Written instruction =>
Reply with one number only, the count of lines holding the string "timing".

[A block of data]
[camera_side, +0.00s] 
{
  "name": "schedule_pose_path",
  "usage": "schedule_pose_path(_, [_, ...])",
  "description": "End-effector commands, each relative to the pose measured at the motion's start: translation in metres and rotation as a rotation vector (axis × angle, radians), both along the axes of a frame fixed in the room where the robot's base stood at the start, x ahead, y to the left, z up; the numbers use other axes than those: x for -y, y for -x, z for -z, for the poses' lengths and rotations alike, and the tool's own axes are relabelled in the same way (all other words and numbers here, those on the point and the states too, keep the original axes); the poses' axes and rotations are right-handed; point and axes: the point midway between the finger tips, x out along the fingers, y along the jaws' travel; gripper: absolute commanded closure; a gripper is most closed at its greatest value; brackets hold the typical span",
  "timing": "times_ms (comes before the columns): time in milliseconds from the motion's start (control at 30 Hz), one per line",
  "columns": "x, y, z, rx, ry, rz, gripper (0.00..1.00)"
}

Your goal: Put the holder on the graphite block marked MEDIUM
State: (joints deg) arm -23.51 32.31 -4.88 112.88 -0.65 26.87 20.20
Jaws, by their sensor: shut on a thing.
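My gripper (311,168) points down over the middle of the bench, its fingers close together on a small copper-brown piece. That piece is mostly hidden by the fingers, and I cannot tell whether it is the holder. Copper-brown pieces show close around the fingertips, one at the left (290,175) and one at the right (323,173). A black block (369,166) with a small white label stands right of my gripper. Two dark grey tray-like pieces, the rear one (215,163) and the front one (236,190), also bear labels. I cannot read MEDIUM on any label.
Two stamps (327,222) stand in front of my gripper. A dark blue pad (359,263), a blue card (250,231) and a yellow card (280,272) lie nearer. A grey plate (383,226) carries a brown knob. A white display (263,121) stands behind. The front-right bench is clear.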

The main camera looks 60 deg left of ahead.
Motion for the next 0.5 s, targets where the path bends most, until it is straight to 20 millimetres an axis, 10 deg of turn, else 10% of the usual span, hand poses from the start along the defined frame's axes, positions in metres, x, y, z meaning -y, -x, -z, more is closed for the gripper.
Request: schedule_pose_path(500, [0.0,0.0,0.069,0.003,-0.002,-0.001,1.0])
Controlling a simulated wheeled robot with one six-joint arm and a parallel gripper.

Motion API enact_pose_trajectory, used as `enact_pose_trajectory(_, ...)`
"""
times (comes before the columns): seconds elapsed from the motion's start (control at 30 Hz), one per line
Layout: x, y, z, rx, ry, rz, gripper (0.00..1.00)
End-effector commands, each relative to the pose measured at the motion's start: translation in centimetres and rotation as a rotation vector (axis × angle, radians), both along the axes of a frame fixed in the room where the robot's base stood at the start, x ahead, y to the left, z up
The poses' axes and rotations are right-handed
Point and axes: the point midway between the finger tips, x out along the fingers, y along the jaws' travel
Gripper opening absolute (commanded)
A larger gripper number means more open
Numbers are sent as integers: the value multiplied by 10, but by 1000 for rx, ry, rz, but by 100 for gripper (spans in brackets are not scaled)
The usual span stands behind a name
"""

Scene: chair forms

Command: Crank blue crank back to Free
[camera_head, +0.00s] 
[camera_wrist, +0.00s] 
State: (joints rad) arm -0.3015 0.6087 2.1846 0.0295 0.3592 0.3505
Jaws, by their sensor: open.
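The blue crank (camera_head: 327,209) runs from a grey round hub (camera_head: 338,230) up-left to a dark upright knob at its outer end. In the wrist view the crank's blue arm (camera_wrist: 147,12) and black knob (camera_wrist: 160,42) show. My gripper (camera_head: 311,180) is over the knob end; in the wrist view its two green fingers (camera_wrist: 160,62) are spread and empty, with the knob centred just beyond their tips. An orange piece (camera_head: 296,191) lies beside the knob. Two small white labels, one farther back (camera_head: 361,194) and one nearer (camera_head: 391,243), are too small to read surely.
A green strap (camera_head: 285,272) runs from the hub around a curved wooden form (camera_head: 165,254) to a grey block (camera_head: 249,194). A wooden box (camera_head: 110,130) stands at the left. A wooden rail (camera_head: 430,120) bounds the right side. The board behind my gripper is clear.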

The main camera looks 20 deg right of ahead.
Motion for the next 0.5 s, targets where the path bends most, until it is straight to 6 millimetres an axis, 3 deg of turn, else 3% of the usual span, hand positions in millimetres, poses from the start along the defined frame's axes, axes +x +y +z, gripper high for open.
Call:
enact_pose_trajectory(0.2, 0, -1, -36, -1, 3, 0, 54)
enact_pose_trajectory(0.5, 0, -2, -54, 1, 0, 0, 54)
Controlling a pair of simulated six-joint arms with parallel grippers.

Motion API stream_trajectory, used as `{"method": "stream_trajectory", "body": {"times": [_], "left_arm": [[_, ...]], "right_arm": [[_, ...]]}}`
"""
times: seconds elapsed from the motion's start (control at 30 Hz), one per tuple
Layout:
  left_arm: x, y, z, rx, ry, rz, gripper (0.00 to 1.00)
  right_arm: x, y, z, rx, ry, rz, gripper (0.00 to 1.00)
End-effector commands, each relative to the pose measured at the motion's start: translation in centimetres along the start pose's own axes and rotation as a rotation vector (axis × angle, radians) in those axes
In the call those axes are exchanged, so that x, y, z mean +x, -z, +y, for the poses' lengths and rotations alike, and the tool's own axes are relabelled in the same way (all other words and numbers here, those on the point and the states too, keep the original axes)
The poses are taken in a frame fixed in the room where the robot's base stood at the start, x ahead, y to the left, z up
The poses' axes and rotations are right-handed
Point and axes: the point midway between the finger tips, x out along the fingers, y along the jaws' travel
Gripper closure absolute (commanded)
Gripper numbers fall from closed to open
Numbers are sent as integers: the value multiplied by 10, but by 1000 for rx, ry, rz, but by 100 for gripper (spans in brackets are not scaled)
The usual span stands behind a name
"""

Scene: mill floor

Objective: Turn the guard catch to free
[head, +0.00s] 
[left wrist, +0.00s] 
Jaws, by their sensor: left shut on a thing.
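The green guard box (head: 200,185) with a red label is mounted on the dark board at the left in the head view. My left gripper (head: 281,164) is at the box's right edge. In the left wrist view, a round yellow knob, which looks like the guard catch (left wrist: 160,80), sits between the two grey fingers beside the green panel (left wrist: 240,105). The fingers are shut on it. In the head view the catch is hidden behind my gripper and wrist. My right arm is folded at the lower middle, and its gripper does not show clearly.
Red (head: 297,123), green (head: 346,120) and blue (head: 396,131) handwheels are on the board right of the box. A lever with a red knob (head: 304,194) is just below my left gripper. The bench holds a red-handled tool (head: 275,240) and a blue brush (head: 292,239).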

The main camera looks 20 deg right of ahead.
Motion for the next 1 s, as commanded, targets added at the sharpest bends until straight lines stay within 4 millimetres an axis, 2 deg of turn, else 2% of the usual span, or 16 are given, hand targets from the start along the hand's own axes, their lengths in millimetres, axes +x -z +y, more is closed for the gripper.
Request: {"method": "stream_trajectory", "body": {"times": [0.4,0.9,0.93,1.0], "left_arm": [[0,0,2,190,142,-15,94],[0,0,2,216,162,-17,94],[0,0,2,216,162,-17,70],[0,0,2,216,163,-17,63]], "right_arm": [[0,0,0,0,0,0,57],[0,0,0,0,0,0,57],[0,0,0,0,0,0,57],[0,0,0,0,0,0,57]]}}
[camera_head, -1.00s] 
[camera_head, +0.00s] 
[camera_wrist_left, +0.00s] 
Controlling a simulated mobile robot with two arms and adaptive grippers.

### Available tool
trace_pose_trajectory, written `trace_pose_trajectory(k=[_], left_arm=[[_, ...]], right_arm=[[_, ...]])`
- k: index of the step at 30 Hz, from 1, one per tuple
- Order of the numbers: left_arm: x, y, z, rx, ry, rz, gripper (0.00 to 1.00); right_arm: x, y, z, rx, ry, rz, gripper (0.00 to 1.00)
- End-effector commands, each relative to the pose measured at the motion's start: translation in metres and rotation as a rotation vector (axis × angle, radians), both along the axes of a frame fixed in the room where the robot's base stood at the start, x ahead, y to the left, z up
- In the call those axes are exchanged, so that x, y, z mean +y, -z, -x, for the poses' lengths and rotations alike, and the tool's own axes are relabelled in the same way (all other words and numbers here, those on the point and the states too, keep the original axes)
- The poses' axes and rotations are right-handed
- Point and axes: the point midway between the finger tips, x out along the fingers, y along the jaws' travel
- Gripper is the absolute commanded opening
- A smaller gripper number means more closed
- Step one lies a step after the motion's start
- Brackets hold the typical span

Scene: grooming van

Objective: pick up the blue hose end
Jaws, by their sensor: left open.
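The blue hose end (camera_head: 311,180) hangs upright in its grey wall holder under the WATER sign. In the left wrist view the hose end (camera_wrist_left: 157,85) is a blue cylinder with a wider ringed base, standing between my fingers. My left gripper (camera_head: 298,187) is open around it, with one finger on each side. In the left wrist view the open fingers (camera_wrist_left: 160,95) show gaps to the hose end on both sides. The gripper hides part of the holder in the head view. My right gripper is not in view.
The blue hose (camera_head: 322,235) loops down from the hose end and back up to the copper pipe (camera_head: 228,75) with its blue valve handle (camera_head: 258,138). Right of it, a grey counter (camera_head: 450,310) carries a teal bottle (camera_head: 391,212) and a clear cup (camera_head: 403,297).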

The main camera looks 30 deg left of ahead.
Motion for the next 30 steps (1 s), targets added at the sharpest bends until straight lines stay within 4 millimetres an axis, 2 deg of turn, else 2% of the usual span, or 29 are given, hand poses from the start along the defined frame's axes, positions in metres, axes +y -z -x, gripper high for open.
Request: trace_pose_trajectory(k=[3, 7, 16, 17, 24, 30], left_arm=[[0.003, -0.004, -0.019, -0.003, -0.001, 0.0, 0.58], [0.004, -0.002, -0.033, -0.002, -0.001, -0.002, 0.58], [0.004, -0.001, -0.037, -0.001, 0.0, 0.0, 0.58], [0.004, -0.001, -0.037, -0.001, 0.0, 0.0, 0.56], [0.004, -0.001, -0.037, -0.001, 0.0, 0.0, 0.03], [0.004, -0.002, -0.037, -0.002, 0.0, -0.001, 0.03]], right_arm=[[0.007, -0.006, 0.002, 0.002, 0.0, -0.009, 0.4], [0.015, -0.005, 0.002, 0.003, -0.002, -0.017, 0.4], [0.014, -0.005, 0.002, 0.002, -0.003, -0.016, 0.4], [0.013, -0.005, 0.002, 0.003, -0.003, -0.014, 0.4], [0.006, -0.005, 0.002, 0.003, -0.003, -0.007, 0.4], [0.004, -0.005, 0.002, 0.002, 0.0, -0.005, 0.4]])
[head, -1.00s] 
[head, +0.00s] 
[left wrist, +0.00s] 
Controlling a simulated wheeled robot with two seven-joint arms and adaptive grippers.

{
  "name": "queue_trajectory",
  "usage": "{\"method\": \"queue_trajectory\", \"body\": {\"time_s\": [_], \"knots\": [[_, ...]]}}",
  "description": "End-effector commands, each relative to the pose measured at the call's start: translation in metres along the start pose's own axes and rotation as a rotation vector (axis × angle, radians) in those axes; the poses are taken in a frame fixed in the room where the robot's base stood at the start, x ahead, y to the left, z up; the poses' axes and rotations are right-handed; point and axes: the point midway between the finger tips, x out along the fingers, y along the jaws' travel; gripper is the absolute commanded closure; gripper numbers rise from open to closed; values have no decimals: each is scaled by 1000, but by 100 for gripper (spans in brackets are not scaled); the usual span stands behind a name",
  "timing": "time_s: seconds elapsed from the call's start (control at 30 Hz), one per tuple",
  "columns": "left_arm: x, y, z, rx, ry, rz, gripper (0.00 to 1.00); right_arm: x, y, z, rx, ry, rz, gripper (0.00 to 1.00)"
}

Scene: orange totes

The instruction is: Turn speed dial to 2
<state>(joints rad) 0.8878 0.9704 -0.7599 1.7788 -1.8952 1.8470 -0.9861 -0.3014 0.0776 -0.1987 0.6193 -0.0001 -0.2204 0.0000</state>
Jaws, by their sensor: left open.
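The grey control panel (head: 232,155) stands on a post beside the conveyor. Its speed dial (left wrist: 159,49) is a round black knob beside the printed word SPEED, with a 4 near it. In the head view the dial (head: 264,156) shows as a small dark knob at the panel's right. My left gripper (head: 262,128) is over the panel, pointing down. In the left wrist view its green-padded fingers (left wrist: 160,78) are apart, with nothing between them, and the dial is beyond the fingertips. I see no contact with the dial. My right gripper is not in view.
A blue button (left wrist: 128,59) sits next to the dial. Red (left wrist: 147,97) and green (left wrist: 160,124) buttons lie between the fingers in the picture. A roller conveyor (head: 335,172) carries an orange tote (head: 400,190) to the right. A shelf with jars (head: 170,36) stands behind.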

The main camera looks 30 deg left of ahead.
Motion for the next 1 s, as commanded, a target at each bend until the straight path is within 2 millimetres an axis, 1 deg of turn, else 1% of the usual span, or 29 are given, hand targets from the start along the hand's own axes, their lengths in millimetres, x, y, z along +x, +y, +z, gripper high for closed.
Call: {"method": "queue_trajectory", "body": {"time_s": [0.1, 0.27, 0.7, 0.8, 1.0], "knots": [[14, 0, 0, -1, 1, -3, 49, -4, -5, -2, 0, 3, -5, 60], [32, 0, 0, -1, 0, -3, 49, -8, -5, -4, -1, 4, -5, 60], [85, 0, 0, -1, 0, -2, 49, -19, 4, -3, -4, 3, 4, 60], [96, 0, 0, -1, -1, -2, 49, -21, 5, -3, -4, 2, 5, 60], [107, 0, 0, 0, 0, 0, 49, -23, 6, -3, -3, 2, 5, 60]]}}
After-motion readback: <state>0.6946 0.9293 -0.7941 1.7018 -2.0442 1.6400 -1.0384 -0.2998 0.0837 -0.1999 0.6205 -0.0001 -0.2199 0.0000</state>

Exercise result =>
2